> Goal
Reproduce the listing that follows with no differences at all.
--- start of Data ---
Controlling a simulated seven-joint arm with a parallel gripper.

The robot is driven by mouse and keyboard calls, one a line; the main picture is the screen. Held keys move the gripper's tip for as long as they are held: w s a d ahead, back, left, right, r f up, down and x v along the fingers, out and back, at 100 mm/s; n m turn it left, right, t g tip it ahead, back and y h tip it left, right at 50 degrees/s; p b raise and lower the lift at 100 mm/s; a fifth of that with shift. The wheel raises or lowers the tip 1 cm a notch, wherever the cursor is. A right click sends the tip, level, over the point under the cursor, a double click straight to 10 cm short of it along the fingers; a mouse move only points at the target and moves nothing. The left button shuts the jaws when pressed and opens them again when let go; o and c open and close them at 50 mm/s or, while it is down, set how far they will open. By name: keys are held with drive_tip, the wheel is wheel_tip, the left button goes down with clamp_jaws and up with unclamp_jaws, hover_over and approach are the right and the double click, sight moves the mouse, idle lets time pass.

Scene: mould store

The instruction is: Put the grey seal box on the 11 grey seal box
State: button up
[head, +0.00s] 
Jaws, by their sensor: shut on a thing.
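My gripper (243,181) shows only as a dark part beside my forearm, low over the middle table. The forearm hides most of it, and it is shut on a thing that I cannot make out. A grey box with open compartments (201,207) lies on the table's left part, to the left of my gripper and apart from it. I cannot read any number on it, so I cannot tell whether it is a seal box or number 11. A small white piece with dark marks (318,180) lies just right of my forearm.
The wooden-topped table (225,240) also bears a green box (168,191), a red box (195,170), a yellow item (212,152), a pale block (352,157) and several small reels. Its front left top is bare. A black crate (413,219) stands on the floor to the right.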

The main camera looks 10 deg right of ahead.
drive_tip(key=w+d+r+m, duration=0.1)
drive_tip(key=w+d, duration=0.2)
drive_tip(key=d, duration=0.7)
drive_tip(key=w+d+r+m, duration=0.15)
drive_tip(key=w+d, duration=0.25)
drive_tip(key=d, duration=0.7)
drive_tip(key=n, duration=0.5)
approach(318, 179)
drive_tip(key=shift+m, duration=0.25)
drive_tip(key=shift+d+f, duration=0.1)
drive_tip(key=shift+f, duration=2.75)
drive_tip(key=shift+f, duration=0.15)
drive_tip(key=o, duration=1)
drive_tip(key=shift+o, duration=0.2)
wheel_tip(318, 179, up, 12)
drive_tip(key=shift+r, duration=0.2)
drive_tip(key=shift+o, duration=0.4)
--- end of Data ---
> Response to this task
Controlling a simulated seven-joint arm with a parallel gripper.

The robot is driven by mouse and keyboard calls, one a line; the main picture is the screen. Held keys move the gripper's tip for as long as they are held: w s a d ahead, back, left, right, r f up, down and x v along the fingers, out and back, at 100 mm/s; n m turn it left, right, t g tip it ahead, back and y h tip it left, right at 50 degrees/s; p b raise and lower the lift at 100 mm/s; a fifth of that with shift. The wheel raises or lowers the tip 1 cm a notch, wherever the cursor is. A right click sends the tip, level, over the point under the cursor, a double click straight to 10 cm short of it along the fingers; a mouse move only points at the target and moves nothing. The left button shuts the jaws when pressed and opens them again when let go; o and c open and close them at 50 mm/s or, while it is down, set how far they will open. By name: keys are held with drive_tip, the wheel is wheel_tip, the left button goes down with clamp_jaws and up with unclamp_jaws, hover_over and approach are the right and the double click, sight moves the mouse, idle lets time pass.

Scene: mould store

The instruction is: Put the grey seal box on the 11 grey seal box
State: button up
[head, +0.00s] 
Jaws, by their sensor: shut on a thing.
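My gripper (243,181) shows only as a dark part beside my forearm, low over the middle table. The forearm hides most of it, and it is shut on a thing that I cannot make out. A grey box with open compartments (201,207) lies on the table's left part, to the left of my gripper and apart from it. I cannot read any number on it, so I cannot tell whether it is a seal box or number 11. A small white piece with dark marks (318,180) lies just right of my forearm.
The wooden-topped table (225,240) also bears a green box (168,191), a red box (195,170), a yellow item (212,152), a pale block (352,157) and several small reels. Its front left top is bare. A black crate (413,219) stands on the floor to the right.

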The main camera looks 10 deg right of ahead.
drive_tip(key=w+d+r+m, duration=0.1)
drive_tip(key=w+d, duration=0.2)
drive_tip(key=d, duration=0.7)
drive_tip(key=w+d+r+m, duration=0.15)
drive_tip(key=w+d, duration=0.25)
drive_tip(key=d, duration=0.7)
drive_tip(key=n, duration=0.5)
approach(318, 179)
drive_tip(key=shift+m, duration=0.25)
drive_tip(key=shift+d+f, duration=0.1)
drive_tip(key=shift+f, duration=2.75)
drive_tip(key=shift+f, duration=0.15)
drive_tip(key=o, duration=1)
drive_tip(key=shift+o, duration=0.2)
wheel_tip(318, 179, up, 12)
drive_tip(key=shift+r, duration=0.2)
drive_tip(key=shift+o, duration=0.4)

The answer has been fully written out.